Hi, libffm and BLAS users,
I made a libffm patch to add exceptional handling and some optimized
1. exceptional handling patch for libffm-0.21.
Now libffm's current version is 0.21, but this routine can not
handle exceptional value(NaN, +-Inf, Subnormal). This patch enables
to handle such a value. For examble, sqrt() routine can calculate
subnormal value exactly(it's not emulation, so it can calculate
a little bit slower than normal value).
Most routines are as fast as before, but exp() routine is a little
## atan/asin/acos routine are not finished yet. ###
Also, I added some useful(maybe??) routines.
sqrti : calculate 1.0/sqrt(), it's fast.
sqrtv/sqrtiv : vectorlized sqrt/sqrti routine.
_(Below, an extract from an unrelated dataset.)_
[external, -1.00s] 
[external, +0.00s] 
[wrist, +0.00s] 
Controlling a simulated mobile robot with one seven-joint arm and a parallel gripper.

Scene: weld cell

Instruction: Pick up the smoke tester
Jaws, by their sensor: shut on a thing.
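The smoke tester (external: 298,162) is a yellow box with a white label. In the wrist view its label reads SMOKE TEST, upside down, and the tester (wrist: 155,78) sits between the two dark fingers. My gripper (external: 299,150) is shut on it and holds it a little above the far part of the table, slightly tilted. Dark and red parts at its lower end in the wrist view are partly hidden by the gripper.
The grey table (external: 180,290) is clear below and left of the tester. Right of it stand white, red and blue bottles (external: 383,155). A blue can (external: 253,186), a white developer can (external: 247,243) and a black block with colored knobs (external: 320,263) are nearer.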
This routine can
calculate only 17 clocks/factor.
At now, I made only double float version for C. If you
want single float version or for FORTRAN version, please
let me know.
This patch is for TEST ONLY, so you can not attach your pacakges.
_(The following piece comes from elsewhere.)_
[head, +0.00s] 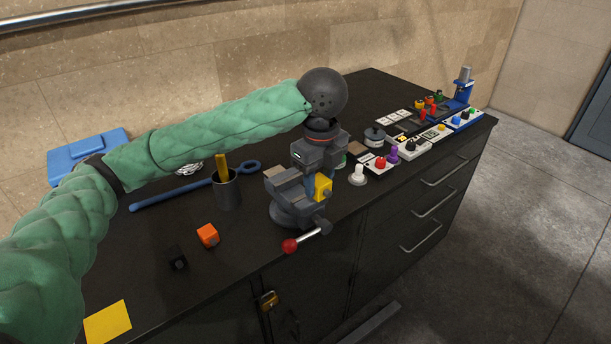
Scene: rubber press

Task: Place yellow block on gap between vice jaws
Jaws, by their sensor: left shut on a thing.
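The grey vice (287,212) stands at the front edge of the dark workbench, with a red-knobbed handle (290,245) at its front. My left gripper (319,172) points down over the vice from above. It is shut on the yellow block (323,186), which sits right at the vice's jaws on the right side. The gripper hides part of the jaws and the gap, so I cannot tell whether the block rests on them. My right gripper is not in view.
An orange cube (207,235), a black cube (177,258) and a yellow sheet (108,322) lie to the left. A cup (227,188) and a blue wrench (170,194) are behind the vice. Switch boxes (411,148) with buttons line the right side of the bench.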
Please wait until next public release.
2. optimized BLAS routine.
Some optimized BLAS routines are available(these values are at 21164
600MHz LX with 2MB L3 cache machine).
sgemm/dgemm : 960/820 MFlops constantly.
Can you hear "Alpha resonance"? I do not know why,
but I can hear a kind of resonance from 21164.
sgemv/dgemv : if the data is in cache, it runs about 700MFlops.
sdot, ddot, dsdot, zdotu, zdotc, cdotu, cdotc :
pretty fast, but I do not know exact value
(maybe 650 to 700 MFlops).
saxpy/daxpy : joke :-)
Now, I'm trying to make caxpy/daxpy, cgemv, zgemv routine. It'll be
available until next week.